[RECORDS FOR THE EXERCISE]
#####
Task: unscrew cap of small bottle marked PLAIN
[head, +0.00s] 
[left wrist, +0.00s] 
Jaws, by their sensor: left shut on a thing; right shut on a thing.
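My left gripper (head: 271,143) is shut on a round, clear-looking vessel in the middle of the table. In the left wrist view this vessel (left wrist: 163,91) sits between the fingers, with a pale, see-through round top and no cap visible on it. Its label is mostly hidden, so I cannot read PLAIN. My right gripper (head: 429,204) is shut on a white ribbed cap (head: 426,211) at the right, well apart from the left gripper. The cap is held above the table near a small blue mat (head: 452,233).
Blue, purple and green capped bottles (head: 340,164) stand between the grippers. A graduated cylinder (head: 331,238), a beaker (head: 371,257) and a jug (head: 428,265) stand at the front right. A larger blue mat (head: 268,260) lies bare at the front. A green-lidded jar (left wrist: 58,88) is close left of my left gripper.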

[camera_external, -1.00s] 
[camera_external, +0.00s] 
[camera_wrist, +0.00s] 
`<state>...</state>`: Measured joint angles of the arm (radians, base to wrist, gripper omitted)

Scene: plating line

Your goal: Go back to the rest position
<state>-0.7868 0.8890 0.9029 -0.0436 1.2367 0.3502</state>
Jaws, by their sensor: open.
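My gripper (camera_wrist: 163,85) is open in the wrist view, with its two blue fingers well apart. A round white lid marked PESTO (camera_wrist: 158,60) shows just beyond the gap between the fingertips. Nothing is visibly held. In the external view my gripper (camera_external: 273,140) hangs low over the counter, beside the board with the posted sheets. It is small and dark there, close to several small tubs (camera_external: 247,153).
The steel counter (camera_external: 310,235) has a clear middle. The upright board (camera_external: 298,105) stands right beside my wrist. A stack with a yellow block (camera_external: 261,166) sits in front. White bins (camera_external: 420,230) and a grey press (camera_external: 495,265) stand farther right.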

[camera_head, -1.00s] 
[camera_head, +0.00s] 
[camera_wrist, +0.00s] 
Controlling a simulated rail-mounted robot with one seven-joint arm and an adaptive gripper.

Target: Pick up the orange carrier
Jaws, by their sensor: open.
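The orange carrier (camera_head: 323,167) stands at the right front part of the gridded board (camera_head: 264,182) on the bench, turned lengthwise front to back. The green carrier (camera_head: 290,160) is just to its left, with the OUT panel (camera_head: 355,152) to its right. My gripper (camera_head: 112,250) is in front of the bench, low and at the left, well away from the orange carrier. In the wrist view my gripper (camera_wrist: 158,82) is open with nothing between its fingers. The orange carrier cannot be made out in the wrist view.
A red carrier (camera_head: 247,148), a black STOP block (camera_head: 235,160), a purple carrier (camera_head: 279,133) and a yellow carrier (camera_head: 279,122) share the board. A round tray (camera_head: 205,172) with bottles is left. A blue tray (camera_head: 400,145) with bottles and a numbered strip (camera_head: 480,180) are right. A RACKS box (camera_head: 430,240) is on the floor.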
#####
[TASK OBJECTIVE] Your task is to extract all of the records exactly.

[ANSWER TO THIS TASK]
Task: unscrew cap of small bottle marked PLAIN
[head, +0.00s] 
[left wrist, +0.00s] 
Jaws, by their sensor: left shut on a thing; right shut on a thing.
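My left gripper (head: 271,143) is shut on a round, clear-looking vessel in the middle of the table. In the left wrist view this vessel (left wrist: 163,91) sits between the fingers, with a pale, see-through round top and no cap visible on it. Its label is mostly hidden, so I cannot read PLAIN. My right gripper (head: 429,204) is shut on a white ribbed cap (head: 426,211) at the right, well apart from the left gripper. The cap is held above the table near a small blue mat (head: 452,233).
Blue, purple and green capped bottles (head: 340,164) stand between the grippers. A graduated cylinder (head: 331,238), a beaker (head: 371,257) and a jug (head: 428,265) stand at the front right. A larger blue mat (head: 268,260) lies bare at the front. A green-lidded jar (left wrist: 58,88) is close left of my left gripper.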

[camera_external, -1.00s] 
[camera_external, +0.00s] 
[camera_wrist, +0.00s] 
`<state>...</state>`: Measured joint angles of the arm (radians, base to wrist, gripper omitted)

Scene: plating line

Your goal: Go back to the rest position
<state>-0.7868 0.8890 0.9029 -0.0436 1.2367 0.3502</state>
Jaws, by their sensor: open.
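My gripper (camera_wrist: 163,85) is open in the wrist view, with its two blue fingers well apart. A round white lid marked PESTO (camera_wrist: 158,60) shows just beyond the gap between the fingertips. Nothing is visibly held. In the external view my gripper (camera_external: 273,140) hangs low over the counter, beside the board with the posted sheets. It is small and dark there, close to several small tubs (camera_external: 247,153).
The steel counter (camera_external: 310,235) has a clear middle. The upright board (camera_external: 298,105) stands right beside my wrist. A stack with a yellow block (camera_external: 261,166) sits in front. White bins (camera_external: 420,230) and a grey press (camera_external: 495,265) stand farther right.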

[camera_head, -1.00s] 
[camera_head, +0.00s] 
[camera_wrist, +0.00s] 
Controlling a simulated rail-mounted robot with one seven-joint arm and an adaptive gripper.

Target: Pick up the orange carrier
Jaws, by their sensor: open.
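The orange carrier (camera_head: 323,167) stands at the right front part of the gridded board (camera_head: 264,182) on the bench, turned lengthwise front to back. The green carrier (camera_head: 290,160) is just to its left, with the OUT panel (camera_head: 355,152) to its right. My gripper (camera_head: 112,250) is in front of the bench, low and at the left, well away from the orange carrier. In the wrist view my gripper (camera_wrist: 158,82) is open with nothing between its fingers. The orange carrier cannot be made out in the wrist view.
A red carrier (camera_head: 247,148), a black STOP block (camera_head: 235,160), a purple carrier (camera_head: 279,133) and a yellow carrier (camera_head: 279,122) share the board. A round tray (camera_head: 205,172) with bottles is left. A blue tray (camera_head: 400,145) with bottles and a numbered strip (camera_head: 480,180) are right. A RACKS box (camera_head: 430,240) is on the floor.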

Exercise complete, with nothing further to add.